§ What to do
Pictures are not part of the answer. Return the lines from the one containing "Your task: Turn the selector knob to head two" through the end of the data, both included, exactly as they appear.

§ Dataset extract
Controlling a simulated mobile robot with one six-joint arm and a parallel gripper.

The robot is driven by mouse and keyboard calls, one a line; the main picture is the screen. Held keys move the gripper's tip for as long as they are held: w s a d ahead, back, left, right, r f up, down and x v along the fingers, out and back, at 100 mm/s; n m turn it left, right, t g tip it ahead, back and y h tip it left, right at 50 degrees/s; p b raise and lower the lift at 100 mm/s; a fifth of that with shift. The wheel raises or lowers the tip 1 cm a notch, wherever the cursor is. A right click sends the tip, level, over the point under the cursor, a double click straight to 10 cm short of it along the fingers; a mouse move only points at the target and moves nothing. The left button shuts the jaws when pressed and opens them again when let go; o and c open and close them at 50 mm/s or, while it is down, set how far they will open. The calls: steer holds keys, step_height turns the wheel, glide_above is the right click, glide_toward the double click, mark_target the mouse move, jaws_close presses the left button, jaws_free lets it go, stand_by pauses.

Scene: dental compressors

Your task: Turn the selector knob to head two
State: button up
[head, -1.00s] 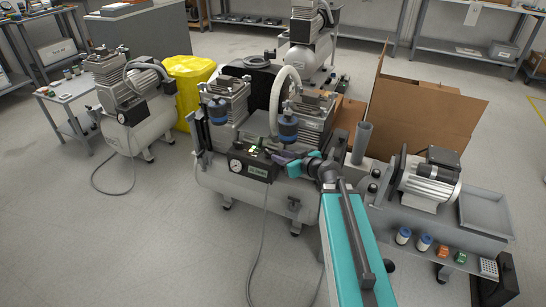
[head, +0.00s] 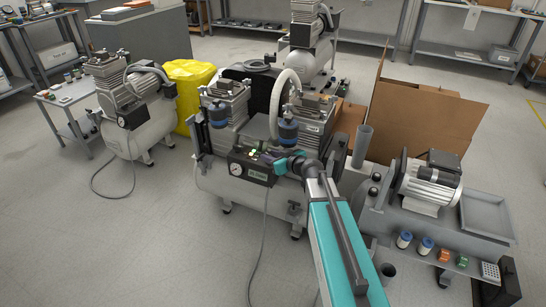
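The twin-head compressor (head: 212,180) stands in the middle of the head view, with a white tank and two grey pump heads. Its black control box (head: 252,170) is on the front, with a round white gauge (head: 235,169) at its left and small green lights on top. My gripper (head: 266,157) is at the top right of the box, close to it or touching. The selector knob cannot be made out; the gripper likely covers that part of the box. The fingers are too small and dark to show whether they are open or shut.
A cart (head: 440,225) with a motor, a tray and small jars stands close on the right. An open cardboard box (head: 420,117) is behind it. Another compressor (head: 137,110) and a yellow covered bin (head: 189,85) are at left. The floor at front left is clear, except for hoses.

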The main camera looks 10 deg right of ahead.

§ Solution for this problem
Your task: Turn the selector knob to head two
State: button up
[head, -1.00s] 
[head, +0.00s] 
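The twin-head compressor (head: 212,180) stands in the middle of the head view, with a white tank and two grey pump heads. Its black control box (head: 252,170) is on the front, with a round white gauge (head: 235,169) at its left and small green lights on top. My gripper (head: 266,157) is at the top right of the box, close to it or touching. The selector knob cannot be made out; the gripper likely covers that part of the box. The fingers are too small and dark to show whether they are open or shut.
A cart (head: 440,225) with a motor, a tray and small jars stands close on the right. An open cardboard box (head: 420,117) is behind it. Another compressor (head: 137,110) and a yellow covered bin (head: 189,85) are at left. The floor at front left is clear, except for hoses.

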The main camera looks 10 deg right of ahead.

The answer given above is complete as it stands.